====== Supplied material
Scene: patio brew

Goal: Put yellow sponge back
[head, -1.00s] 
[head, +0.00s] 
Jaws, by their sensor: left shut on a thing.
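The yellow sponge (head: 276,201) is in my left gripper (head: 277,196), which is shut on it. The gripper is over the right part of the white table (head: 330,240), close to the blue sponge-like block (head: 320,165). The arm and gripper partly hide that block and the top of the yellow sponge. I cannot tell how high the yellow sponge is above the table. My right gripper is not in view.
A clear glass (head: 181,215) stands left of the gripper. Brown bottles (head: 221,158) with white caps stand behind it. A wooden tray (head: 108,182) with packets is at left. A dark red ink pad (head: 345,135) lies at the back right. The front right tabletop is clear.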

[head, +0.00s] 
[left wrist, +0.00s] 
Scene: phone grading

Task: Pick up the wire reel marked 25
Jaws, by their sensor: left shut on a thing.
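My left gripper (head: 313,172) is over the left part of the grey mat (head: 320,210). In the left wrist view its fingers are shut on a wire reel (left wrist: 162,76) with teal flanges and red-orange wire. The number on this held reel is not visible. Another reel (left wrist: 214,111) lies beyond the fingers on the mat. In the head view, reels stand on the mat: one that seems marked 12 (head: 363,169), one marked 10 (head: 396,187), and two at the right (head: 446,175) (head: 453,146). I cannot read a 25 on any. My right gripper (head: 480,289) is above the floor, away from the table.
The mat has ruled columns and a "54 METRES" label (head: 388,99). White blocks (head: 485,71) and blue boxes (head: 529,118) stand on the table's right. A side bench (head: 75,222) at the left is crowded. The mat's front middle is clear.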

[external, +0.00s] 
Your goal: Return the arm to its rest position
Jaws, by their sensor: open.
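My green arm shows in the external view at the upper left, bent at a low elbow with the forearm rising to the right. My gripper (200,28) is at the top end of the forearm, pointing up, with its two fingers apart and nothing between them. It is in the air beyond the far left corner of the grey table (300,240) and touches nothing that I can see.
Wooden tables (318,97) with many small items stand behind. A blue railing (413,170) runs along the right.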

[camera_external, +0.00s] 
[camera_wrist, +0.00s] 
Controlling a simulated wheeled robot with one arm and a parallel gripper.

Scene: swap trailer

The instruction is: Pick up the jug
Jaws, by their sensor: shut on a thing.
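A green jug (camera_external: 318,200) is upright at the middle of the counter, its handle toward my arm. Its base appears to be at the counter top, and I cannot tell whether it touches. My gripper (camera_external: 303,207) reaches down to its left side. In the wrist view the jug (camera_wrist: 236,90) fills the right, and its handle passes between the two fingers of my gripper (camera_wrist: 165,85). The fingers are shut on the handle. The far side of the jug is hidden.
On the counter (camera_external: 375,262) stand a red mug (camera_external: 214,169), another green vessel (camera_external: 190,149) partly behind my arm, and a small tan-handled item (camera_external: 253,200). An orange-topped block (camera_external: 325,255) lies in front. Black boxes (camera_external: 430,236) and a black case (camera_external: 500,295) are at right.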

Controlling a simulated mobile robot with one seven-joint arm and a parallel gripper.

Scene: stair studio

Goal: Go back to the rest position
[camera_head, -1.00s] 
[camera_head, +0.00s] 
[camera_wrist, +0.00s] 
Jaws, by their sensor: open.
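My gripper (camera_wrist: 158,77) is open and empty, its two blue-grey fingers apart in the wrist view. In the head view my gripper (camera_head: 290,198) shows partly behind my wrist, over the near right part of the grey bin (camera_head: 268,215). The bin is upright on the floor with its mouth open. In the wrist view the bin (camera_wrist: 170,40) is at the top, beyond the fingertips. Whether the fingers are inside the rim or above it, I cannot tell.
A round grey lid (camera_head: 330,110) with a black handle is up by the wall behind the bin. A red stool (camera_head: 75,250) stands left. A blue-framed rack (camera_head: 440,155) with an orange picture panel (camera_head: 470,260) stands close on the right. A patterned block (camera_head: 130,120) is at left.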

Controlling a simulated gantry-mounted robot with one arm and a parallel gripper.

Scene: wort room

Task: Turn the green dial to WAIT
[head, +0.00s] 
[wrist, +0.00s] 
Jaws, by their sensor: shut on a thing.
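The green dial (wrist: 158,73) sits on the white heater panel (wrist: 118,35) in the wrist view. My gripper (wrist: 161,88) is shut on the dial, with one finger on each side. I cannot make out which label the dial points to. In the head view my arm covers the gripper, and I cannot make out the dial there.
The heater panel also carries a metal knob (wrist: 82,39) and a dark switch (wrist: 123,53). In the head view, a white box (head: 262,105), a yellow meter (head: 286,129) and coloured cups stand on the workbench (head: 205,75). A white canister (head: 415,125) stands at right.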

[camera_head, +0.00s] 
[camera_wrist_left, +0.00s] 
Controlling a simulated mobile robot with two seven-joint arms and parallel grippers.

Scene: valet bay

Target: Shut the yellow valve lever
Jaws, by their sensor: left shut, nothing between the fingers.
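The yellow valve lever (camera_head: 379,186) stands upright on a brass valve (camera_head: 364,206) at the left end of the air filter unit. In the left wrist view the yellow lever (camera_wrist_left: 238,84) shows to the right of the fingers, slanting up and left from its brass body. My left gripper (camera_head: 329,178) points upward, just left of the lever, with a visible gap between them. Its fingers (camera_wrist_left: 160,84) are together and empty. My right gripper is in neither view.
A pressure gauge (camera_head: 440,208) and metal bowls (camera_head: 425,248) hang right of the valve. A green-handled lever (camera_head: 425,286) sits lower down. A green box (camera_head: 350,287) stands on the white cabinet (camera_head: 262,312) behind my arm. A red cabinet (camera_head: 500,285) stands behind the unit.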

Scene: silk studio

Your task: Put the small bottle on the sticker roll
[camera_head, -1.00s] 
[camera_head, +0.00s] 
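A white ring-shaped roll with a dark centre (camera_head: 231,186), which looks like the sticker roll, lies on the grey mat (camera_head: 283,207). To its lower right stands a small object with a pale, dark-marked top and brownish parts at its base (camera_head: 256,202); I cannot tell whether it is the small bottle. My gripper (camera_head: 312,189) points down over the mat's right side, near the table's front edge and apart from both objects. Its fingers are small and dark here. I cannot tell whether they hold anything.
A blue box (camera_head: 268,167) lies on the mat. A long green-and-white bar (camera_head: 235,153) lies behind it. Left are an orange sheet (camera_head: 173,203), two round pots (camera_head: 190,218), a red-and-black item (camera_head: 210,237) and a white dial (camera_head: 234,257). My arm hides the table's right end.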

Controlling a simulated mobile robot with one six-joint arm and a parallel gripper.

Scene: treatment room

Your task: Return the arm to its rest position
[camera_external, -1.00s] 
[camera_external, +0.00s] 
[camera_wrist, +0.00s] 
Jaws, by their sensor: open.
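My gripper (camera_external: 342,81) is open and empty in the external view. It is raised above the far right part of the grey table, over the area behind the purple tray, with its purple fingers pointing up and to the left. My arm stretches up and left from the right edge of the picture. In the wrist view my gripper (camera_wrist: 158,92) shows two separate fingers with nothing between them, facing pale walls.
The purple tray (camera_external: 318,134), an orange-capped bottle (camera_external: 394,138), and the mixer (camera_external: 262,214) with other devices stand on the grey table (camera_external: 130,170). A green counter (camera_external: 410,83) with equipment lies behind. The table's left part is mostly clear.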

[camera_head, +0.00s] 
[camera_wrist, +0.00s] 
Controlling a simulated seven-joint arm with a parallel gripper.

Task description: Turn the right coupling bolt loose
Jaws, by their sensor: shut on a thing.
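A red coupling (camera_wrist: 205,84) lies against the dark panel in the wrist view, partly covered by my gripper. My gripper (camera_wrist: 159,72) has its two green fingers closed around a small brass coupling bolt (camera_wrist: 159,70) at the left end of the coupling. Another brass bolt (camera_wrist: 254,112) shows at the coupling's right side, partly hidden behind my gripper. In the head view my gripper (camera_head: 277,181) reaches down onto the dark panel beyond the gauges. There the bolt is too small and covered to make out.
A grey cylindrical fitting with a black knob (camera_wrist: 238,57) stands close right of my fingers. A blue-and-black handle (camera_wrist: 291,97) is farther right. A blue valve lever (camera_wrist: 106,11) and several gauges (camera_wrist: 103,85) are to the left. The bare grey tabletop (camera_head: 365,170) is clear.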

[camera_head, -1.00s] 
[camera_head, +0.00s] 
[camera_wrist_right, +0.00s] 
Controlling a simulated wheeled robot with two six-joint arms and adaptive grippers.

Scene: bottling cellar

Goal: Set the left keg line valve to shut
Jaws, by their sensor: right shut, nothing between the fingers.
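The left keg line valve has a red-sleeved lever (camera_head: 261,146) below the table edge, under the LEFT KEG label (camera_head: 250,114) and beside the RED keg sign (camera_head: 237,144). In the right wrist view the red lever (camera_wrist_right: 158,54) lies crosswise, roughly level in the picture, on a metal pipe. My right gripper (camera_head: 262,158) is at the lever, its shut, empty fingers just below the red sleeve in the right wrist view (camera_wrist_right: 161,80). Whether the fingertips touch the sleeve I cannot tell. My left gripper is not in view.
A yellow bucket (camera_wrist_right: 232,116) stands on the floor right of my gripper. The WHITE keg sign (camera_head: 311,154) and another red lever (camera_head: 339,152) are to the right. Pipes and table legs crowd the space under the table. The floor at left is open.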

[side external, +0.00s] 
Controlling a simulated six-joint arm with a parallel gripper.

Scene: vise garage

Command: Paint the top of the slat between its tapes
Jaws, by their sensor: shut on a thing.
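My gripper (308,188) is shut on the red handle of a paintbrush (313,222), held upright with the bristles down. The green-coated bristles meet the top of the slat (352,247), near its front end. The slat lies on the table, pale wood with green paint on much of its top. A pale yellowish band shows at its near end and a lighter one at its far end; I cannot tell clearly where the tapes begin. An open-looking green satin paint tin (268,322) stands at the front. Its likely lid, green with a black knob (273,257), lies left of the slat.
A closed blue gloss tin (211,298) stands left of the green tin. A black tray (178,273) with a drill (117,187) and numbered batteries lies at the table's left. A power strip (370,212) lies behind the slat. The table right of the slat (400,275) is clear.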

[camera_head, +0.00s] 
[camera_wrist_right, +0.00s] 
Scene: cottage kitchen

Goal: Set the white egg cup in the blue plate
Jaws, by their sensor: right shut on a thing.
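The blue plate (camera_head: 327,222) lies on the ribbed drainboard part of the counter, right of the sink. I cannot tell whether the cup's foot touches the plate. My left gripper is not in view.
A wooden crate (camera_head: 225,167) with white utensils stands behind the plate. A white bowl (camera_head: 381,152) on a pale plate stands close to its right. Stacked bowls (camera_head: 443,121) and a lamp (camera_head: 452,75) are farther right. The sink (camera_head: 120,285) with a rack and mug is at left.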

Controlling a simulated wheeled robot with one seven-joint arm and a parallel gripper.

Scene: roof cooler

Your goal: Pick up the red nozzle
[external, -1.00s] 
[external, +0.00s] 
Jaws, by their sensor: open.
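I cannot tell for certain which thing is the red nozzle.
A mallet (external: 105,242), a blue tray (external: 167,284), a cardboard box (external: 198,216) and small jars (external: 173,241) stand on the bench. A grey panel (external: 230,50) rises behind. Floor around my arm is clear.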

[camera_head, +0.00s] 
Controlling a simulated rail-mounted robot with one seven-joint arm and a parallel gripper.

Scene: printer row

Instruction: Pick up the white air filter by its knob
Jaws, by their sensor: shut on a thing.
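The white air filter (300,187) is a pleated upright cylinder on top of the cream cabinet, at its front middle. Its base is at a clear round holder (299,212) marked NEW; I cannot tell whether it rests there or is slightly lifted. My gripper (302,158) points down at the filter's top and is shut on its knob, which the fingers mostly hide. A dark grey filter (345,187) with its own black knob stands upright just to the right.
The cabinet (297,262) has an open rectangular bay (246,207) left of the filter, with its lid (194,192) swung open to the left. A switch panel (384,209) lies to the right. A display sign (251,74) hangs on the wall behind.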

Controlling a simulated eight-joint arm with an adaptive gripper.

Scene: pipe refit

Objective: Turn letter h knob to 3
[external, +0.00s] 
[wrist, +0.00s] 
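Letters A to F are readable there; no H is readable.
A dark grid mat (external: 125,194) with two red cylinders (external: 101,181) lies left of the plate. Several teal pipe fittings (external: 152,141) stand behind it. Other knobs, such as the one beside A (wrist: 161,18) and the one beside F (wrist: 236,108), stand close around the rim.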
============
#### Task prompt
Between the line containing "Controlling a simulated gantry-mounted" and the line containing "Target: Shut the yellow valve lever" lies the part to return. Return it exactly, counting both of those lines.

#### Answer for this exercise
Controlling a simulated gantry-mounted robot with one arm and a parallel gripper.

Scene: wort room

Task: Turn the green dial to WAIT
[head, +0.00s] 
[wrist, +0.00s] 
Jaws, by their sensor: shut on a thing.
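The green dial (wrist: 158,73) sits on the white heater panel (wrist: 118,35) in the wrist view. My gripper (wrist: 161,88) is shut on the dial, with one finger on each side. I cannot make out which label the dial points to. In the head view my arm covers the gripper, and I cannot make out the dial there.
The heater panel also carries a metal knob (wrist: 82,39) and a dark switch (wrist: 123,53). In the head view, a white box (head: 262,105), a yellow meter (head: 286,129) and coloured cups stand on the workbench (head: 205,75). A white canister (head: 415,125) stands at right.

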[camera_head, +0.00s] 
[camera_wrist_left, +0.00s] 
Controlling a simulated mobile robot with two seven-joint arms and parallel grippers.

Scene: valet bay

Target: Shut the yellow valve lever

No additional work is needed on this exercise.